→ Required work
Determine how many lines in these records hold "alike". Only the number is wanted.
== Extracted material
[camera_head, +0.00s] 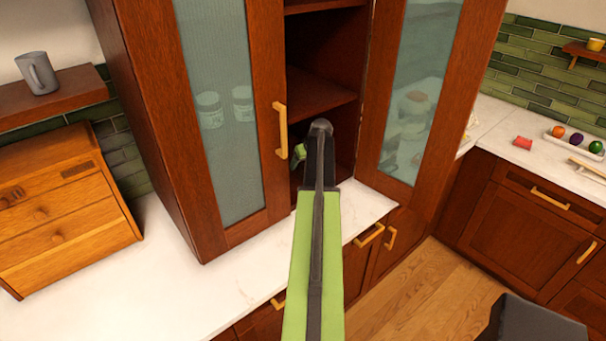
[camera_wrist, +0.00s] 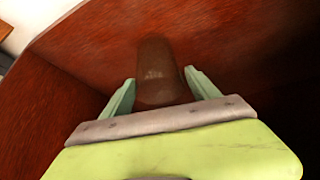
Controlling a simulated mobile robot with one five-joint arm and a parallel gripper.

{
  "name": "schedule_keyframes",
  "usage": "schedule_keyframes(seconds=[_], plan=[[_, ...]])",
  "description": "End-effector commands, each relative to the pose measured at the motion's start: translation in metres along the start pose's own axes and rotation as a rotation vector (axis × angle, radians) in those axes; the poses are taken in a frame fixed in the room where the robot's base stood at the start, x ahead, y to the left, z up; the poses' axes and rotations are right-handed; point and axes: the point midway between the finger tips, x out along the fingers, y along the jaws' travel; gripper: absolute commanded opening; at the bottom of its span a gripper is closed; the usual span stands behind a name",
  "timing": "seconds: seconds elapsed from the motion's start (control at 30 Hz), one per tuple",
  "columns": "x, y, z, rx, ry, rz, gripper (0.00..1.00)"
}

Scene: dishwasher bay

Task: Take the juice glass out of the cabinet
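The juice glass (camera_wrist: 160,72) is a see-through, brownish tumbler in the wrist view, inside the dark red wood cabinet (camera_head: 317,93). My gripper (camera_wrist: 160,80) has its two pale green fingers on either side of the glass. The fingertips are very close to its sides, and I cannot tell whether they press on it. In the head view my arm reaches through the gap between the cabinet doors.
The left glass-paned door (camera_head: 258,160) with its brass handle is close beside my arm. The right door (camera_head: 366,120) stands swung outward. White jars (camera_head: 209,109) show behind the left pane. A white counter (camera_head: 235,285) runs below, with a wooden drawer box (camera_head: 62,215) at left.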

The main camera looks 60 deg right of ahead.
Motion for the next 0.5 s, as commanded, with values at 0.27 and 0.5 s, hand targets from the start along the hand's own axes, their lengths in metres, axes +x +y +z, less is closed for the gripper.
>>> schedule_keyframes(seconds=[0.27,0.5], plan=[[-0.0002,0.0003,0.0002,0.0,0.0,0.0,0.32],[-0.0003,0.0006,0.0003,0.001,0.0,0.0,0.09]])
====
== Extracted material
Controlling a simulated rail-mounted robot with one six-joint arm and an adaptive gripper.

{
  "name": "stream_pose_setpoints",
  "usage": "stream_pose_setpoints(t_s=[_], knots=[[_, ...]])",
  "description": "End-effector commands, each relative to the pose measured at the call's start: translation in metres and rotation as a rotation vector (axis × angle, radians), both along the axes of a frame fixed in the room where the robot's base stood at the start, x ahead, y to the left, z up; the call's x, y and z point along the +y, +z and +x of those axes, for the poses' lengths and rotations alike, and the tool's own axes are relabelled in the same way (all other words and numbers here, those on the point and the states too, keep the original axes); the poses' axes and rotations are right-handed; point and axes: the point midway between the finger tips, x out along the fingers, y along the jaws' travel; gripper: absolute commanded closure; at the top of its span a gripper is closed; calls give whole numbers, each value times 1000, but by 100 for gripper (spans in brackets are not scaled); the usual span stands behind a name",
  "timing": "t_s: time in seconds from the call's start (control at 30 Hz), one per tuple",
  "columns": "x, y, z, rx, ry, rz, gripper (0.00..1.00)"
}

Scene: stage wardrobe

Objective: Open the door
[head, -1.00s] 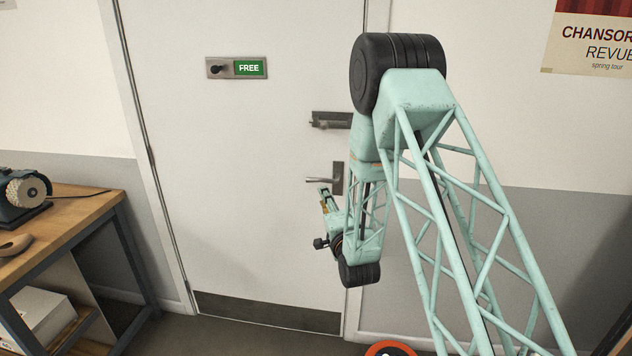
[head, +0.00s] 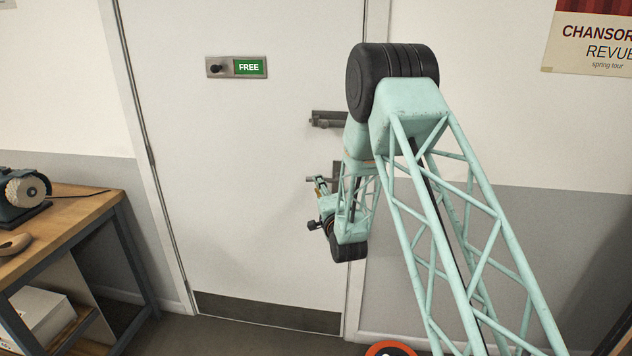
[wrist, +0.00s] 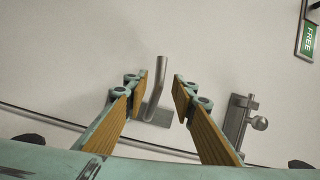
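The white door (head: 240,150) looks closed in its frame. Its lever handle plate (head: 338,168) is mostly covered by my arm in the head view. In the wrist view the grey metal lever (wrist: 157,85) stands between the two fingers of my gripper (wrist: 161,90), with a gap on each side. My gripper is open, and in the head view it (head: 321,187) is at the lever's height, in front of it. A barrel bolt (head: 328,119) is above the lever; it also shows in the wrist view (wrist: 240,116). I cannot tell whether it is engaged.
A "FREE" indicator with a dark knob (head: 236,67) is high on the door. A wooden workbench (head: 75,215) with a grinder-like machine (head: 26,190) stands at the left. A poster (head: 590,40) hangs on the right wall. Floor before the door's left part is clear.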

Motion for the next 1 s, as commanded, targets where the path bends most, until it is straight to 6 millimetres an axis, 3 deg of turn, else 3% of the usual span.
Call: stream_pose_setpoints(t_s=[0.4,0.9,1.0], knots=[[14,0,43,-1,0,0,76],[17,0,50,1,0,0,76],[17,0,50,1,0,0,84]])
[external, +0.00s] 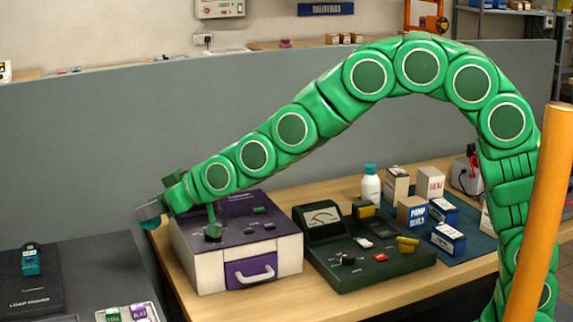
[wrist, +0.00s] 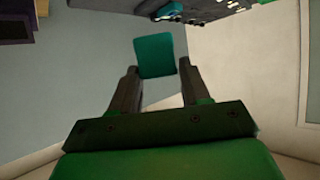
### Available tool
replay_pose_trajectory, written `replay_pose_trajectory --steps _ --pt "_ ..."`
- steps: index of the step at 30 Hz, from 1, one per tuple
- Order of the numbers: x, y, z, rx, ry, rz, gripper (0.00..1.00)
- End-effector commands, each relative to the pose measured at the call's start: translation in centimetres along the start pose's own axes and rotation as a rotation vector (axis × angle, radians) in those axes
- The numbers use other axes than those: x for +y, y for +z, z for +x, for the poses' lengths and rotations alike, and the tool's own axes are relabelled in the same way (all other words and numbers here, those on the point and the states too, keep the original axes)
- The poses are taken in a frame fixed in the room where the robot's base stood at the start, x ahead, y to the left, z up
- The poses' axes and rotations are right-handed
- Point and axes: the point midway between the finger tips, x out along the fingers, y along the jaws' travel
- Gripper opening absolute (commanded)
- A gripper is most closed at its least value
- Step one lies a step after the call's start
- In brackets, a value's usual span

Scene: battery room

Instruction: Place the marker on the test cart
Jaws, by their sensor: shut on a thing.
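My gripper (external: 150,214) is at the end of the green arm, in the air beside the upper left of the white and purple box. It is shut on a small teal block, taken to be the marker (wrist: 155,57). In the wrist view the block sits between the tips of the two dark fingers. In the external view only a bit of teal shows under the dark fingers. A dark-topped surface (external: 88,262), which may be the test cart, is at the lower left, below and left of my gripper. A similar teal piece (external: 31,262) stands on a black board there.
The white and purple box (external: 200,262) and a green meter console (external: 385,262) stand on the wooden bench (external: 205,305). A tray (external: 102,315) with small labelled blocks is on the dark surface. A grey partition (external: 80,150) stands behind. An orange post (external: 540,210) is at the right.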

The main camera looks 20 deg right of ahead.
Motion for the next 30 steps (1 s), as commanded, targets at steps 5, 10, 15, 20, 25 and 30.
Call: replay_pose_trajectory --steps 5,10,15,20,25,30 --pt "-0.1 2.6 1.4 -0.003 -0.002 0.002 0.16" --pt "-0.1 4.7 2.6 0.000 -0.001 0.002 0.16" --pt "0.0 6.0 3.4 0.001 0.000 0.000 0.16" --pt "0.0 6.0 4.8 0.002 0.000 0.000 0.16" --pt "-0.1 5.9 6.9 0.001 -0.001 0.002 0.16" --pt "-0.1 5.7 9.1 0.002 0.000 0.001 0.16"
====
== Extracted material
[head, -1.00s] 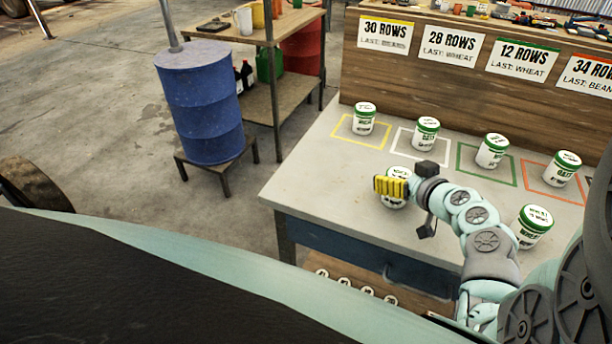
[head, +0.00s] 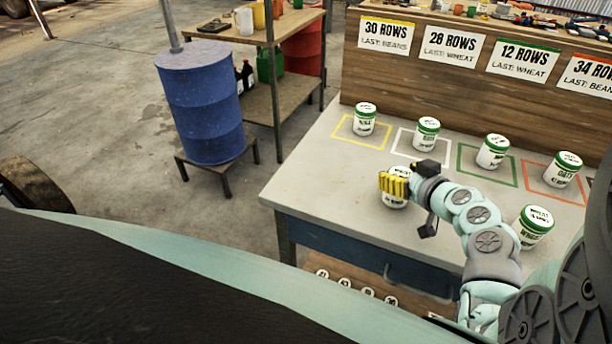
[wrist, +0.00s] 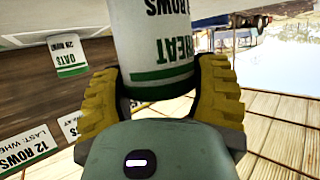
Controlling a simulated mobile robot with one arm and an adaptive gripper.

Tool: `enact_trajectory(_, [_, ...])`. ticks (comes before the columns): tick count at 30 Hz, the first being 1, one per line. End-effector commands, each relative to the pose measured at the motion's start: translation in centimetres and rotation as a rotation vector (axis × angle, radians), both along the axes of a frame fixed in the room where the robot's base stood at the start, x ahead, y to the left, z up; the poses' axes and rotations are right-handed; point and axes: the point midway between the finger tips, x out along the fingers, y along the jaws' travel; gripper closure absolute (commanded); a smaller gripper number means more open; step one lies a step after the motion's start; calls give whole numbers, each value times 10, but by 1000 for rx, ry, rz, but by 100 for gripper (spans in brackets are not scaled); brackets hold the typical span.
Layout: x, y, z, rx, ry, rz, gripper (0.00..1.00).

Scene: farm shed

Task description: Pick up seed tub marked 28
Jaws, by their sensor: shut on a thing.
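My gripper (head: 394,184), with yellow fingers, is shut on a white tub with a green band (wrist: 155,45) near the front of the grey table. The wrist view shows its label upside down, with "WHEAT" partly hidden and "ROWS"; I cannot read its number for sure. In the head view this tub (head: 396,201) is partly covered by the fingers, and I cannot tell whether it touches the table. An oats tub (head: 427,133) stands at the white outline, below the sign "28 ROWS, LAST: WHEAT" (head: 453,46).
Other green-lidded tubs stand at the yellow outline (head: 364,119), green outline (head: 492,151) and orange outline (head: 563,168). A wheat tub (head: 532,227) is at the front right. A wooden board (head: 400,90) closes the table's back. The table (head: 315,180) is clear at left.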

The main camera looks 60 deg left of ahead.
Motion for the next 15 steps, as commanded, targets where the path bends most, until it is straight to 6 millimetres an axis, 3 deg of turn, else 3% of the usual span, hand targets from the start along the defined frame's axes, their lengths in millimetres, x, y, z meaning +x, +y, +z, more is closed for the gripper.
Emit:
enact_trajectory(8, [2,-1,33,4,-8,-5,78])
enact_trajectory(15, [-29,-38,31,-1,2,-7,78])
====
→ Correct answer
2